WHAT IS EXPECTED → Records follow. Copy every line with "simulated".

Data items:
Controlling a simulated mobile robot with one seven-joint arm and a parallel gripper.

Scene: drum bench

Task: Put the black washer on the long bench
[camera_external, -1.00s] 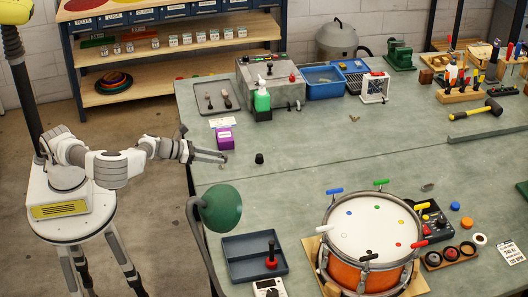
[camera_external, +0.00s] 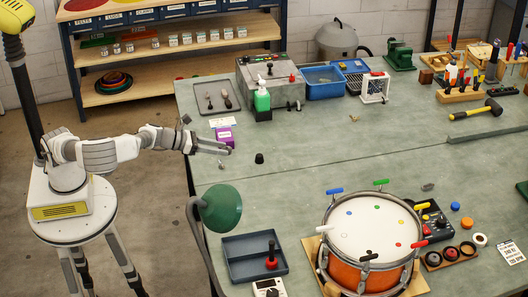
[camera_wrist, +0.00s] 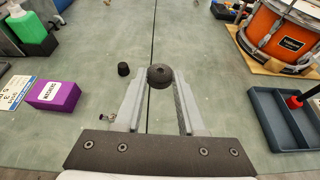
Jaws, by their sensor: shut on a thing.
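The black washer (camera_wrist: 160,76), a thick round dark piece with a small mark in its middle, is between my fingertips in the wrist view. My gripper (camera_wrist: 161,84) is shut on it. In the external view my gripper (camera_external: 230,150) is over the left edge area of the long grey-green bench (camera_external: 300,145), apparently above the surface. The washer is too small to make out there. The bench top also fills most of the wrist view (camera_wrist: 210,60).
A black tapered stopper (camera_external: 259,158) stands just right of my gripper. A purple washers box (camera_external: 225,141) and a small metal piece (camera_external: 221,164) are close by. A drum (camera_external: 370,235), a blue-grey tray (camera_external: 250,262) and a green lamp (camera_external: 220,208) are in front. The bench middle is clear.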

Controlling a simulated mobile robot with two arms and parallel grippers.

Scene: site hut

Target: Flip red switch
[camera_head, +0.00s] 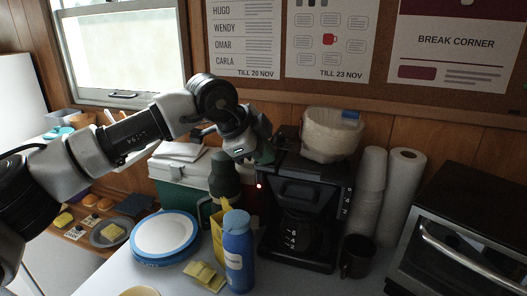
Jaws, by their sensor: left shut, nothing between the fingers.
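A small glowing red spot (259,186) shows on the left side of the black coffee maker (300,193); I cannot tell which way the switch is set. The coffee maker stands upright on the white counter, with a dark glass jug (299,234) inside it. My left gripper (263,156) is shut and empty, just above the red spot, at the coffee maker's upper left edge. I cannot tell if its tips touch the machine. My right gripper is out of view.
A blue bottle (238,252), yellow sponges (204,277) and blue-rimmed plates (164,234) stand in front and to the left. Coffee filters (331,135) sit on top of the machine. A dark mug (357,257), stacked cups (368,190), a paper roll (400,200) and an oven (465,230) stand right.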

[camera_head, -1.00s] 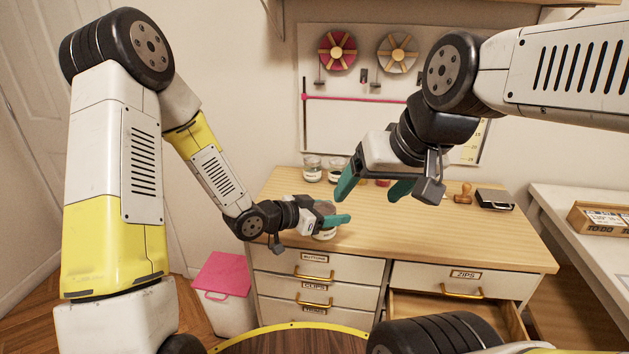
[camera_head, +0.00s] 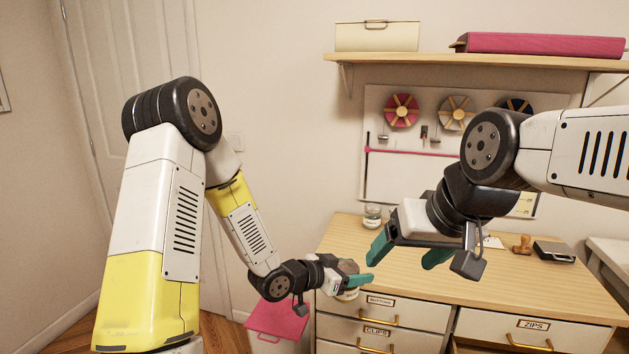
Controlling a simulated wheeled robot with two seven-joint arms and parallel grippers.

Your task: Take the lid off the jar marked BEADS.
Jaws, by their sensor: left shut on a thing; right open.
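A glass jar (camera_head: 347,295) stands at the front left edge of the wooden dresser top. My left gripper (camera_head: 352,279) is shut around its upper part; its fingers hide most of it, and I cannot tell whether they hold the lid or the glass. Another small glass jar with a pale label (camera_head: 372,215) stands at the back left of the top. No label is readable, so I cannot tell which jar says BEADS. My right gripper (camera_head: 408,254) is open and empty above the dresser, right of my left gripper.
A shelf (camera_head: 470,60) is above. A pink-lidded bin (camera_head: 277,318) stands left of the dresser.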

EXERCISE RESPONSE →
Controlling a simulated mobile robot with one seven-joint arm and a parallel gripper.
Controlling a simulated mobile robot with two arms and parallel grippers.
Controlling a simulated wheeled robot with two seven-joint arms and parallel grippers.

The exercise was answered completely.